REQUIREMENTS: Read through the data and report every line in which the word "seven" occurs.

DATASET EXTRACT:

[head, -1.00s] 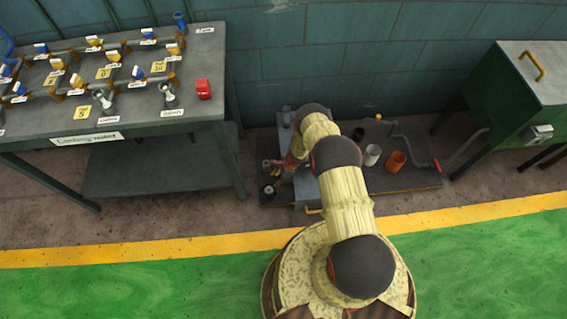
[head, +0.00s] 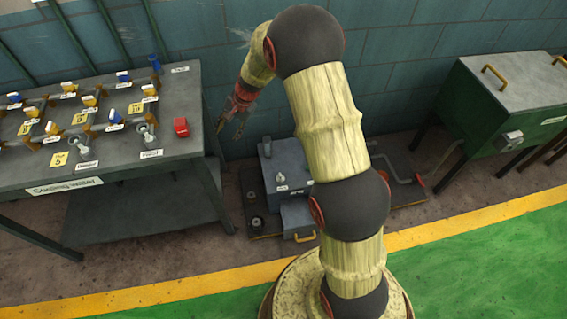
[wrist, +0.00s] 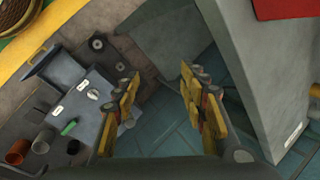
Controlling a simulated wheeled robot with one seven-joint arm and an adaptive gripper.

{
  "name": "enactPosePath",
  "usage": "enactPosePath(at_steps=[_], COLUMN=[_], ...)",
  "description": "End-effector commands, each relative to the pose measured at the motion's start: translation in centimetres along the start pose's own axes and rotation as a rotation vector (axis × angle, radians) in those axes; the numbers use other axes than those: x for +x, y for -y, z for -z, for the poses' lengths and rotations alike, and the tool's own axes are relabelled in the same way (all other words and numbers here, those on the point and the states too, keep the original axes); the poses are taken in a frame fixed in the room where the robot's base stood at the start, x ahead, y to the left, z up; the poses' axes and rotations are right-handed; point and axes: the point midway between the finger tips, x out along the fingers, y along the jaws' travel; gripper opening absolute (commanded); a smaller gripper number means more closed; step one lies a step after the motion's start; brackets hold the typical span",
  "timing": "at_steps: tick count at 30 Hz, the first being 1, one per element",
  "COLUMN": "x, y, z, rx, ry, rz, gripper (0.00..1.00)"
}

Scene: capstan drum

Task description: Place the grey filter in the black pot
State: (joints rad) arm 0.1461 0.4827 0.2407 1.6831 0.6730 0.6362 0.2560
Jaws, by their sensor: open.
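My gripper (head: 232,128) is raised left of the grey box, near the table's right end. In the wrist view its jaws (wrist: 160,82) are open with nothing between them. A black pot (wrist: 73,147) shows at the lower left of the wrist view, partly cut by my gripper, beside a pale grey pot (wrist: 42,141) and an orange pot (wrist: 18,150). I cannot pick out the grey filter with certainty. Two dark round parts (wrist: 97,44) (wrist: 102,61) sit on the platform beside the box.
The grey box (head: 285,165) has a knob on top and a drawer with a yellow handle (head: 304,237) in front. A valve table (head: 100,160) with a red block (head: 181,126) stands left. A green cabinet (head: 500,105) stands right. A wall is close behind.

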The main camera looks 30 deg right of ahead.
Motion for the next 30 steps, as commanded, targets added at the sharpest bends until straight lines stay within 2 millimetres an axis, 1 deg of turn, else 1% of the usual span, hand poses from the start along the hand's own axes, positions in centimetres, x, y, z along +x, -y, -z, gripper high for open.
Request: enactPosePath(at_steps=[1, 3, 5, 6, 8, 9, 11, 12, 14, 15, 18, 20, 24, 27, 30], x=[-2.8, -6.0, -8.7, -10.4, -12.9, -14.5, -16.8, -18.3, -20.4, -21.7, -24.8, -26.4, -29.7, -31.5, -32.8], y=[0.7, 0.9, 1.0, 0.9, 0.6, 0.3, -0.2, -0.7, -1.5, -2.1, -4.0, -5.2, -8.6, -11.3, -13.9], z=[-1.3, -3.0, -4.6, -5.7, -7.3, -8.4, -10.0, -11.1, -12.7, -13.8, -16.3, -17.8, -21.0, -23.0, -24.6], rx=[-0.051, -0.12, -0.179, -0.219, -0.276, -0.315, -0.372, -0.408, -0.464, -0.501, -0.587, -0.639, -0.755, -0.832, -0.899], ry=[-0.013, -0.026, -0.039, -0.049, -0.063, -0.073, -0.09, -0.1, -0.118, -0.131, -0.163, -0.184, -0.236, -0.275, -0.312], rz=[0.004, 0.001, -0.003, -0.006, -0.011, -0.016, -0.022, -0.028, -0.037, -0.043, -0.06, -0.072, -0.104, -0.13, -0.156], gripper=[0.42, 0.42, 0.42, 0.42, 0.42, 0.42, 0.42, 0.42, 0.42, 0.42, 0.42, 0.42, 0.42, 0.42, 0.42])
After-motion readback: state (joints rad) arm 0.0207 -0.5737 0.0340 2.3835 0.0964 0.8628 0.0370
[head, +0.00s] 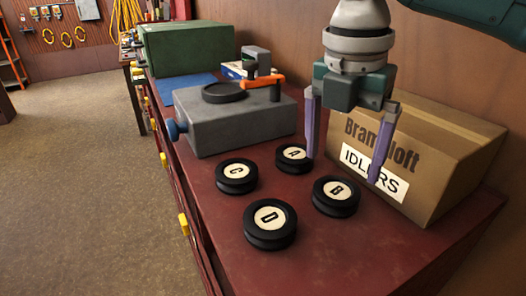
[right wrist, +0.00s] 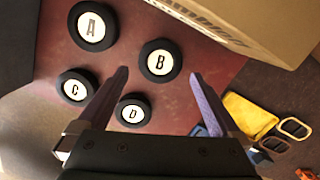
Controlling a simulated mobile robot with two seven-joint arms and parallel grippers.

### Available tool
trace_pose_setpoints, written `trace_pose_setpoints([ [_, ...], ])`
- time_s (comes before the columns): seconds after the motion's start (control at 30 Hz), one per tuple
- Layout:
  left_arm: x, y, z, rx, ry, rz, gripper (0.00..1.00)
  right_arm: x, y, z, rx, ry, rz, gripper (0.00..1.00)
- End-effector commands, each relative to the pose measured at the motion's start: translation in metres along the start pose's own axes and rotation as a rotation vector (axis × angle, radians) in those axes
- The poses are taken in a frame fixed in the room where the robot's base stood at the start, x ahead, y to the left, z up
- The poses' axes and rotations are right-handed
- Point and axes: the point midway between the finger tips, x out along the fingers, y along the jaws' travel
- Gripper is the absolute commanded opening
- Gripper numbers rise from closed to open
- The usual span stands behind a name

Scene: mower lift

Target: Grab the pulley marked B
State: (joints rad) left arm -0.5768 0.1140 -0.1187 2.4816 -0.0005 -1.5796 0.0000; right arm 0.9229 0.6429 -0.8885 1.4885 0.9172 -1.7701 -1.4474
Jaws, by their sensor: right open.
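Black pulley B (head: 336,196), with a white lettered face, lies flat on the red bench top in the head view. It also shows in the right wrist view (right wrist: 160,61), ahead of the fingertips. Pulleys A (head: 294,157), C (head: 237,176) and D (head: 270,223) lie flat around it, apart from one another. My right gripper (head: 342,170) is open and empty, with purple fingers pointing down above pulley B. In the right wrist view, its fingers (right wrist: 158,77) stand wide apart with nothing between them. My left gripper is in neither view.
A cardboard box (head: 434,150) marked IDLERS stands close behind the right gripper. A grey block fixture (head: 235,122) with an orange lever (head: 265,80) stands farther back, with a green box (head: 190,48) beyond. The front right bench top (head: 370,255) is clear.

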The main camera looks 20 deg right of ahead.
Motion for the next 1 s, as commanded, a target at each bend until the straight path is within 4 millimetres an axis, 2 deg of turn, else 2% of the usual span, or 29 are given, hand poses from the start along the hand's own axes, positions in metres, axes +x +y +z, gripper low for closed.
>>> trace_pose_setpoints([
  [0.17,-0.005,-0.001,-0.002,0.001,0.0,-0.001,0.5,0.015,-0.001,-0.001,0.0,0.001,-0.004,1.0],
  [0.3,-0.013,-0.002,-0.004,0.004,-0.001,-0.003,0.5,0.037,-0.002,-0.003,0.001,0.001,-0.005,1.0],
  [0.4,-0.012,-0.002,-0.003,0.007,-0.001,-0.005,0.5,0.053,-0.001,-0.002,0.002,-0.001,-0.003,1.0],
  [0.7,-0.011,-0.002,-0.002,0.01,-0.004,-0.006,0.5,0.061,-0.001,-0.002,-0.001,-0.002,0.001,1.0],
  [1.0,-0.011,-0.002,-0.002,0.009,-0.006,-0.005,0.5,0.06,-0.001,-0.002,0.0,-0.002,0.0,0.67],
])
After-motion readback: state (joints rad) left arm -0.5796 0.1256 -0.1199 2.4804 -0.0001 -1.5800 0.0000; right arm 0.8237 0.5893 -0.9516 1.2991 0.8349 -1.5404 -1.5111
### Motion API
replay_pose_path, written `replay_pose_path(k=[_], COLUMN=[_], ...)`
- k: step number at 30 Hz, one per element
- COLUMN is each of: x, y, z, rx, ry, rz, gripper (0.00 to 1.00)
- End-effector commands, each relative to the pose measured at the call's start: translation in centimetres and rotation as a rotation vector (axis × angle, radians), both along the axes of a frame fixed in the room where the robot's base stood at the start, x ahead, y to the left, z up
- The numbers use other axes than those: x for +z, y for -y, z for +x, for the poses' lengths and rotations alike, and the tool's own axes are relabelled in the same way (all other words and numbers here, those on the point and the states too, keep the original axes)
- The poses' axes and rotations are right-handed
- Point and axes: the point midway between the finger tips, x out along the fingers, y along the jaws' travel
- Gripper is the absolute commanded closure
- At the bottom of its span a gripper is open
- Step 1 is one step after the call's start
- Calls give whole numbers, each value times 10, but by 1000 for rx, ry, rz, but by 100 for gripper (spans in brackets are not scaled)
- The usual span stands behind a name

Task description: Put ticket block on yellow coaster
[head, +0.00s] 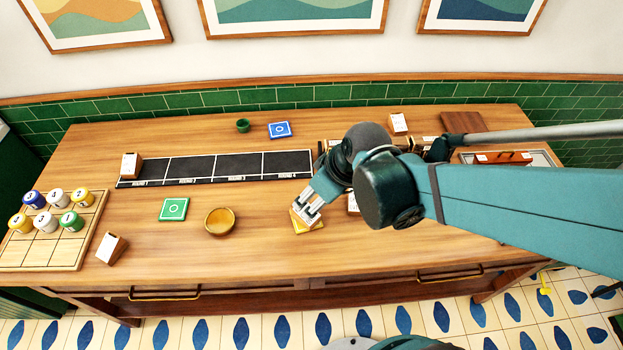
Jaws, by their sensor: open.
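The yellow coaster (318,226) lies on the table just right of the middle, partly hidden by my gripper (310,208). My gripper is open and points down at the coaster, with its fingertips over it. A pale, wood-toned shape shows at the fingertips, but I cannot tell whether it is a block on the coaster. Wooden blocks with white faces, which look like ticket blocks, stand at the left end of the black strip (131,165), at the front left (111,248) and at the back right (398,123). Another white-faced piece (353,203) is mostly hidden behind my arm.
A green coaster (173,209) and a wooden bowl (219,221) lie left of my gripper. A blue coaster (280,130) and a green cup (242,125) are at the back. A grid board (75,243) with numbered cans is at left. My arm covers much of the right side.

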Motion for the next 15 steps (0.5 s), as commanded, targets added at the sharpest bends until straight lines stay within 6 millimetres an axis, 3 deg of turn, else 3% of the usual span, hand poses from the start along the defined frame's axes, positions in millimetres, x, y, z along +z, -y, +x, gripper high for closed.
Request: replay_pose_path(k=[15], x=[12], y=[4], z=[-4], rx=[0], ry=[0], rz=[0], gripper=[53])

RESULT OF THIS TASK:
Controlling a simulated wheeled robot with one seven-joint arm and an adaptive gripper.
Controlling a simulated mobile robot with two seven-joint arms and parallel grippers.

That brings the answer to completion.